Dramatic fare with no holiday themes but surefire general appeal are Shakespeare’s The Merchant of Venice at the Met Theatre in Hollywood (through December 15), reset in 20th-century New York. Joseph Beck’s adaptation reportedly explores issues of immigration, ethnic identity, and cultural assimilation. Mark Taper Forum offers a straightforward treatment of another classic, Richard Brinsley Sheridan’s Restoration comedy of manners, The School for Scandal (December 9-January 23). The Taper’s sister company, the Kirk Douglas Theatre, premieres Jon Robin Baitz’ The Paris Letter (December 12-January 2), in which the rise and fall of a powerful Wall Street bigwig is played out over four decades, as he tries to suppress his homosexual urges in the process.

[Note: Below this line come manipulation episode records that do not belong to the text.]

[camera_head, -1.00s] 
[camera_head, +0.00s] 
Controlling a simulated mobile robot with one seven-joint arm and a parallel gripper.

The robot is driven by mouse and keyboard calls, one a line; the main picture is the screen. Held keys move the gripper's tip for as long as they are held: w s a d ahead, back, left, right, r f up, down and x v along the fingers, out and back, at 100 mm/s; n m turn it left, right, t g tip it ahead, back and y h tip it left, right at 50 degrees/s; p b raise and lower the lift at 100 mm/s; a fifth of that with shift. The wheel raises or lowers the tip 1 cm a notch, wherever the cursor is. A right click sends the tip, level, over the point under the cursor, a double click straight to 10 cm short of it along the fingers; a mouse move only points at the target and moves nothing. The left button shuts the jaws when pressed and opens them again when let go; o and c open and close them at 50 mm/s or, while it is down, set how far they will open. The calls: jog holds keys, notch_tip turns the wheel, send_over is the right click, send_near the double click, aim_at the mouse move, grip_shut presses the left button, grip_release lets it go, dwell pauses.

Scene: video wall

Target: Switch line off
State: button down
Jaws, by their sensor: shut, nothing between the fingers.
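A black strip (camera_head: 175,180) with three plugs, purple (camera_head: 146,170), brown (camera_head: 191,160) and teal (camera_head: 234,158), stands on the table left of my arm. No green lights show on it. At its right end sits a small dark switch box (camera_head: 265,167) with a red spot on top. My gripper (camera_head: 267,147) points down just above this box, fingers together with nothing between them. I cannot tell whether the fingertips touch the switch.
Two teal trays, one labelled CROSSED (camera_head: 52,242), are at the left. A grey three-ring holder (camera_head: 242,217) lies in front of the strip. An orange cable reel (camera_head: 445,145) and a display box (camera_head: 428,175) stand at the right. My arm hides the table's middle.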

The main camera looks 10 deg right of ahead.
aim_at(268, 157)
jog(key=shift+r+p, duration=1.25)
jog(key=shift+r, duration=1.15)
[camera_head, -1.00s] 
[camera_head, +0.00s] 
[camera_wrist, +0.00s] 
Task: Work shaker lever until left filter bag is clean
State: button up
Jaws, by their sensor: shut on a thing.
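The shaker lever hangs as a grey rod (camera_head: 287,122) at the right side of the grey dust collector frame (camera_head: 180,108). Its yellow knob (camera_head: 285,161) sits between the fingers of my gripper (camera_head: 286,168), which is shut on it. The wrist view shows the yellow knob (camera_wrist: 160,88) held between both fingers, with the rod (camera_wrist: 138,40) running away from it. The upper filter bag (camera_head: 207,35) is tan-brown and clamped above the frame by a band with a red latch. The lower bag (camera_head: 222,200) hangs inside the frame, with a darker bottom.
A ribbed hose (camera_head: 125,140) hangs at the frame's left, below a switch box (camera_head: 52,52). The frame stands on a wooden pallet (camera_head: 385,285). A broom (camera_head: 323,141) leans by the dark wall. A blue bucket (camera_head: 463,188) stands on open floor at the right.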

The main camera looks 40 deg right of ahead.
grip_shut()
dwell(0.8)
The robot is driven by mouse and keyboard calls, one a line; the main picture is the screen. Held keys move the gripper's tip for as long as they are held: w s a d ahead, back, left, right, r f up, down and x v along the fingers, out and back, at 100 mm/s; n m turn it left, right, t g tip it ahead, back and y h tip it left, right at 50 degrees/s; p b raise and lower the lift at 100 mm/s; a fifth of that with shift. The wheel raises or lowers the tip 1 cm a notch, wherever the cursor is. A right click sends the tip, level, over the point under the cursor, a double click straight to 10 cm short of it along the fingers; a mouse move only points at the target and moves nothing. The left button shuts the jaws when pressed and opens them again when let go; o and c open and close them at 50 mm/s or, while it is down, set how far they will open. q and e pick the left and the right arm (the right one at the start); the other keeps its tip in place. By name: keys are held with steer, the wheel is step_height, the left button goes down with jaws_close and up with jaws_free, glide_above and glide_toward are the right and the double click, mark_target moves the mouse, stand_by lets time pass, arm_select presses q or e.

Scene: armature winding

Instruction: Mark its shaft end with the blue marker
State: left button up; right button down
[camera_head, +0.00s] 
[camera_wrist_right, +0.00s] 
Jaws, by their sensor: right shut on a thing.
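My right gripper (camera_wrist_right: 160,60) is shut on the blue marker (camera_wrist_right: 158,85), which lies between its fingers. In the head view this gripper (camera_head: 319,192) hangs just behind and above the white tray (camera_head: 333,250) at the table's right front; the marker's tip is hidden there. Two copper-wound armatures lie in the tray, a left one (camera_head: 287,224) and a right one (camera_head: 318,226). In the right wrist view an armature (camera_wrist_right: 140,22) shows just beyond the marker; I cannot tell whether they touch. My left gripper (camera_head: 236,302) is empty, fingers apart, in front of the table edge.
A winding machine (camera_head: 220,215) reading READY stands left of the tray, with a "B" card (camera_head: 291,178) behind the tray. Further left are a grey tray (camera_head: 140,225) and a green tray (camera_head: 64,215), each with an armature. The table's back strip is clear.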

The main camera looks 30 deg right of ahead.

Some offbeat offerings round out the month’s highlights. With no Lord of the Rings screen epic to satisfy Tolkien aficionados this Christmas, director Joel McCray and nine improvisation performers give the film series a parody treatment in Fellowship! at the El Portal Theatre in North Hollywood (December 2-18). It features 12 original songs, barefoot tap-dancing Hobbits, and villains who croon New York-style cabaret numbers. With a biting satiric approach, perhaps it should be called Lord of the Stings. The L.A. Gay and Lesbian Center’s Lily Tomlin/Jane Wagner Cultural Arts Center presents a return visit of its campy The Phacts of Life (December 4-18), a sendup of the vintage Charlotte Rae sitcom The Facts of Life. And sure to get children in a holiday mood, the interactive Off-Broadway hit, OHMLAND Live!, featuring a fanciful narrative, yoga, and plenty of songs makes its West Coast premiere at the Brentwood Theatre (December 4-18), part of the Geffen Playhouse’s Saturday Scene! children’s theatre series.

May your Christmas stockings be filled to the brim with theatre tickets, as we look forward to another year of artistic abundance.